Spanish researchers in the UK changing plans about their future

A recent survey revealed that a third (30%) of Spanish researchers in the UK have changed their plans due to the UK decision to leave the EU, while 43% are waiting to see what happens in Brexit negotiations to decide about the future. At the time the study was carried out, the vast majority believed not to qualify for the permanent residence card, did not intend to apply for it or did not know what permanent residence is.

The survey was done in November 2016 by the Society of Spanish Researchers (SRUK) to assess the impacts of Brexit among its over 600 members. The results were published in March.

Of the 200 respondents, only 19% said to be on permanent contracts. Most were on temporary assignments expected to be concluded by 2018.

Half of the participants (50%) believed not to qualify for permanent residence, a right acquired by EU citizens who have lived continuously in the country for 5 years. 20% said to qualify but not planning to apply for the card and 21% did not know about permanent residence at all.

If they were to leave the UK, more than 30% of respondents said they would return to Spain, 60% would go to another EU country and 10% would move outside Europe.

Researchers expected to be considerably or dramatically impacted by Brexit on a personal (45%) and professional (47%) level.

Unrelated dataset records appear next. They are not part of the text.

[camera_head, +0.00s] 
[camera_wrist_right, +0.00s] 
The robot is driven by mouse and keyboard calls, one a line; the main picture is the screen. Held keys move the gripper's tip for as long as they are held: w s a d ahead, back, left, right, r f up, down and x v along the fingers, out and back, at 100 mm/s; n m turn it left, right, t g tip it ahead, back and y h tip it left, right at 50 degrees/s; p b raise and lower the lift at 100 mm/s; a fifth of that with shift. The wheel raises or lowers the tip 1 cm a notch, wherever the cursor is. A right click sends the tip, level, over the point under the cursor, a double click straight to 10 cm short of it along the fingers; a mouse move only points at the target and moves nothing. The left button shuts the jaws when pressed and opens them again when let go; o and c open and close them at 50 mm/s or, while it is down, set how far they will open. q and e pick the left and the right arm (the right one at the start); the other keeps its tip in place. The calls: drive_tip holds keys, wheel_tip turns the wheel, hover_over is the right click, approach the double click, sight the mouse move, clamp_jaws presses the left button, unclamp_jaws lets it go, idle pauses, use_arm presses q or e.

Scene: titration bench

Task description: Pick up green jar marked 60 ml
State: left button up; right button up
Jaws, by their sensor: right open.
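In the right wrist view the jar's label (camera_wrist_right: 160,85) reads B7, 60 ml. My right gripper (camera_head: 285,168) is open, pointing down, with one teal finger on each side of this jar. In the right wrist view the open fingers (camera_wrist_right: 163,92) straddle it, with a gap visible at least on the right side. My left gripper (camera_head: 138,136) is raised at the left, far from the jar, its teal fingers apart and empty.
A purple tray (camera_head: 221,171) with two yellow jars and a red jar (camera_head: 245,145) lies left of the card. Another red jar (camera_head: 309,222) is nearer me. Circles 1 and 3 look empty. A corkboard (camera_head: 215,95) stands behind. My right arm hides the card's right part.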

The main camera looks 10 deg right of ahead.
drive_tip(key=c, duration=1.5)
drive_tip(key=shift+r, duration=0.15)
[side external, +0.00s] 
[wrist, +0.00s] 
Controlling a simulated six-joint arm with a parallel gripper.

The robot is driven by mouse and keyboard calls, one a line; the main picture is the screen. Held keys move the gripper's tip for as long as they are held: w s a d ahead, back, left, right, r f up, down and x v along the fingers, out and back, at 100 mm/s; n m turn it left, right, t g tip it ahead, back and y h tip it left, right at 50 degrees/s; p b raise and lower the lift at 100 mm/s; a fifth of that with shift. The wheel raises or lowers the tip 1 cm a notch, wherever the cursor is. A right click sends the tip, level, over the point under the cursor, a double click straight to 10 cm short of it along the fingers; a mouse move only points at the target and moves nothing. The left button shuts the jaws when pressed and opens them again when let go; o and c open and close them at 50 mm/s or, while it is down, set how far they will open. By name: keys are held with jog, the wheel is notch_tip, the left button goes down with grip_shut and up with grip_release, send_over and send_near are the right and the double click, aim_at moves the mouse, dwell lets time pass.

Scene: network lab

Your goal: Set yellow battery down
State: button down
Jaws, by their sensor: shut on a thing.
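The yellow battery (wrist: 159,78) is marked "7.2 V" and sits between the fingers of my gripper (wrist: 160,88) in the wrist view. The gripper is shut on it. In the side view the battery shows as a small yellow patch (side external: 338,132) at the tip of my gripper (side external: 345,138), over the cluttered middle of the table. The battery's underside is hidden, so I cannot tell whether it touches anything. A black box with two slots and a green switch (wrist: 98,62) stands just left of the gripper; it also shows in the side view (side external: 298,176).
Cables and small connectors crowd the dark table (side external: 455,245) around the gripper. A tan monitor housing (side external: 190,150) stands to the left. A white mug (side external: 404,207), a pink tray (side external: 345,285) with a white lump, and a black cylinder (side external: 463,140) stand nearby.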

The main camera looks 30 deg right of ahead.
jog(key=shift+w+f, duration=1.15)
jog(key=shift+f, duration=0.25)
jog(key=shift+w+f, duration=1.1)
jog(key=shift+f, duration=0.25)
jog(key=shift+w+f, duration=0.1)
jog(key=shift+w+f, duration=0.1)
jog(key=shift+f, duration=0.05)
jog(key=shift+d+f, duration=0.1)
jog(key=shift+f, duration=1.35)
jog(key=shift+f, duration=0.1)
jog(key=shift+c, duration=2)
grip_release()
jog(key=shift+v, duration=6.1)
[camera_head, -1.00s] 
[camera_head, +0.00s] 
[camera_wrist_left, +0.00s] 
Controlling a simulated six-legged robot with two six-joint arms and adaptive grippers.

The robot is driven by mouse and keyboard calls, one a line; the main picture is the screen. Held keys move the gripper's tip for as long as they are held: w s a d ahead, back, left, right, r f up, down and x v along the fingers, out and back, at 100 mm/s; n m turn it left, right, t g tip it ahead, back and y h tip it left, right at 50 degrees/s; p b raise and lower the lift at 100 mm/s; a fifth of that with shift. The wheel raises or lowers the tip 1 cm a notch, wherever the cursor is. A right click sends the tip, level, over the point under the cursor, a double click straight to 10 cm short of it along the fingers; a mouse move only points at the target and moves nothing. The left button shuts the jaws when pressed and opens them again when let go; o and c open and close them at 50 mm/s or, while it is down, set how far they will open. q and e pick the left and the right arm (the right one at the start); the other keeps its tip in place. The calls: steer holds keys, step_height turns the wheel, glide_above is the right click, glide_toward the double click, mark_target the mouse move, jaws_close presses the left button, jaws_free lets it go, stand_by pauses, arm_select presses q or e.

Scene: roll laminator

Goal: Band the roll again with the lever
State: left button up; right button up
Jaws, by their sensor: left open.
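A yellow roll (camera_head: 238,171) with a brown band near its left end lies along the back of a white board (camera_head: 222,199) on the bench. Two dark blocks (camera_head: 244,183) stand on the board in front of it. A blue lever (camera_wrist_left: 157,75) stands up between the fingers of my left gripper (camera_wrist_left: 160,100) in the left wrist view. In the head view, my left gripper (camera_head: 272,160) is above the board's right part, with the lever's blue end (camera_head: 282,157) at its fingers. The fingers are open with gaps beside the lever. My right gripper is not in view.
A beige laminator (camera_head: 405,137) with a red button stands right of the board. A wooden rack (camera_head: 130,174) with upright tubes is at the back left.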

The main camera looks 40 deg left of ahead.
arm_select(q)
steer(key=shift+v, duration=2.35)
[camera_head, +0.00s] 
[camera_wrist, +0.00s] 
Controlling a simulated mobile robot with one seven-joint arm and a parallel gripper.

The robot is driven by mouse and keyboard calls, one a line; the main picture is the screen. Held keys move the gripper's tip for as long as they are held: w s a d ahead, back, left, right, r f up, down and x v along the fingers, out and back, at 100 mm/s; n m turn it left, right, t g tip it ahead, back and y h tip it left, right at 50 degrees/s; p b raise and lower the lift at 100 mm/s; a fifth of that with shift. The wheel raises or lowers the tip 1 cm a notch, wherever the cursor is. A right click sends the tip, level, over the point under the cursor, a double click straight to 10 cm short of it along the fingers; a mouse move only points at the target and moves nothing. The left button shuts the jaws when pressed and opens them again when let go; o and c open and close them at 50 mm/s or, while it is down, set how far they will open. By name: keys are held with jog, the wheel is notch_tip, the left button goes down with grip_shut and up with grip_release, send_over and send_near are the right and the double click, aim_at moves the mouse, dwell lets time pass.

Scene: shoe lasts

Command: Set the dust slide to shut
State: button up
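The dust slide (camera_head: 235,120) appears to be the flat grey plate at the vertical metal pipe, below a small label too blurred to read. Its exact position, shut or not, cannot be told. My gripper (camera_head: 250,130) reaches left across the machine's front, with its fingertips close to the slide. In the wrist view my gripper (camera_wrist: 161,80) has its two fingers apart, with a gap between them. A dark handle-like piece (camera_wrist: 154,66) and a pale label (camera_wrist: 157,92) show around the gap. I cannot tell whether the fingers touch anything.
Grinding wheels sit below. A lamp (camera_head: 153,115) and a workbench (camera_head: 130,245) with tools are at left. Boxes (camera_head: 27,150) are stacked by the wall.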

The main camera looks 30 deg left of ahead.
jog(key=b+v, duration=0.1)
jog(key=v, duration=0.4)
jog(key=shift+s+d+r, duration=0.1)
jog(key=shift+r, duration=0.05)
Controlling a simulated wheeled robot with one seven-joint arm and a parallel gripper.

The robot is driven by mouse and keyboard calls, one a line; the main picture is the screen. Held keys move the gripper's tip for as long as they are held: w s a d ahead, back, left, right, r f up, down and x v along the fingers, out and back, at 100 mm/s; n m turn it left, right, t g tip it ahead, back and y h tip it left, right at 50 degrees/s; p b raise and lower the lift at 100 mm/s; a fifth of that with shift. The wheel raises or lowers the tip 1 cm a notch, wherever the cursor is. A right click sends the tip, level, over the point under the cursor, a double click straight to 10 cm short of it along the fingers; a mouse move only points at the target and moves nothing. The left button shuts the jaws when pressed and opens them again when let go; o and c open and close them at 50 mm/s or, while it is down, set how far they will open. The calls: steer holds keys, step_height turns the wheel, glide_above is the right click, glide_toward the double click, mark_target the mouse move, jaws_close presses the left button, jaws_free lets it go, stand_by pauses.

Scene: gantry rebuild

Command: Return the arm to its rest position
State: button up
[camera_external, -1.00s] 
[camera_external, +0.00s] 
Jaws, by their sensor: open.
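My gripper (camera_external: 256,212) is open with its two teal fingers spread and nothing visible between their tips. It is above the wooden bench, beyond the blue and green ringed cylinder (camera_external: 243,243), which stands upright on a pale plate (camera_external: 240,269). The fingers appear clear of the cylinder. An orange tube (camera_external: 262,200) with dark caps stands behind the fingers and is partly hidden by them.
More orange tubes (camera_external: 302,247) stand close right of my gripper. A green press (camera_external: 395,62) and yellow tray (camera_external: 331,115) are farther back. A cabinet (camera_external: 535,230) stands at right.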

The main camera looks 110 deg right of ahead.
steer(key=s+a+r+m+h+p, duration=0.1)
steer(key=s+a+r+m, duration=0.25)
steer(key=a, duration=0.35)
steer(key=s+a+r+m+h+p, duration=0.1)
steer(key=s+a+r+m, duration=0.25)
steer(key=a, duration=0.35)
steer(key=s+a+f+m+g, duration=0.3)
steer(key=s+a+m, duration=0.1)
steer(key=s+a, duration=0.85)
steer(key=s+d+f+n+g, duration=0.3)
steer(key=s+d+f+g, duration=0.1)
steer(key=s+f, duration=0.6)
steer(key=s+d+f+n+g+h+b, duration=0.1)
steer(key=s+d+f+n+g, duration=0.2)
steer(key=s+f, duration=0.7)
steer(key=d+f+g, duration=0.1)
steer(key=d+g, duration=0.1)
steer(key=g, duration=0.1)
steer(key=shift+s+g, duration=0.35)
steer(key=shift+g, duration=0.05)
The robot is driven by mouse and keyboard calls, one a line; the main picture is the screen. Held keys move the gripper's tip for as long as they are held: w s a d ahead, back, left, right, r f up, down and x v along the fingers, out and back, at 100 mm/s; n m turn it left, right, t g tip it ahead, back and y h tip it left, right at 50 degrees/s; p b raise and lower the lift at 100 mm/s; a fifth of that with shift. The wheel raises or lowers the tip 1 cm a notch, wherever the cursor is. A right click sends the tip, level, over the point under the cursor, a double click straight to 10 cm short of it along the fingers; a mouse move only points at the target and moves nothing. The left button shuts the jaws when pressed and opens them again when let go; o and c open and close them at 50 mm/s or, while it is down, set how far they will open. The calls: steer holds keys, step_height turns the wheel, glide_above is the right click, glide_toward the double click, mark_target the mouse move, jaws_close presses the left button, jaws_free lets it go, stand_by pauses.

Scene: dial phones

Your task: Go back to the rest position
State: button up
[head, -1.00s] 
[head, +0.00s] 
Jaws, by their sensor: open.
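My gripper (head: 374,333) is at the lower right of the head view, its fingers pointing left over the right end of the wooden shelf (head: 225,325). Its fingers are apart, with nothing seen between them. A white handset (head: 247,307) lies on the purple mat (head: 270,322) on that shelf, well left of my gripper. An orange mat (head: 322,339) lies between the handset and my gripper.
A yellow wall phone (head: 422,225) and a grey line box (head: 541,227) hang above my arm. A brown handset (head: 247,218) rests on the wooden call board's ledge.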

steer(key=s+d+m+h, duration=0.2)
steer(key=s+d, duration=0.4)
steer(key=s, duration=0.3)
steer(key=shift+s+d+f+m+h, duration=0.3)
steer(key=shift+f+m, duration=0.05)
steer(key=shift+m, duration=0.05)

They said the most significant changes will be felt in terms of bureaucracy demanded to live and work in the UK (82%), rights currently enjoyed by Europeans (72%), movement of skilled workers (72%) and access to European funding (62%).

Academic institutions have long emphasised that science needs exchanges of ideas and science risks losing out from fewer resources (both national and from the EU), as well as from recruitment difficulties.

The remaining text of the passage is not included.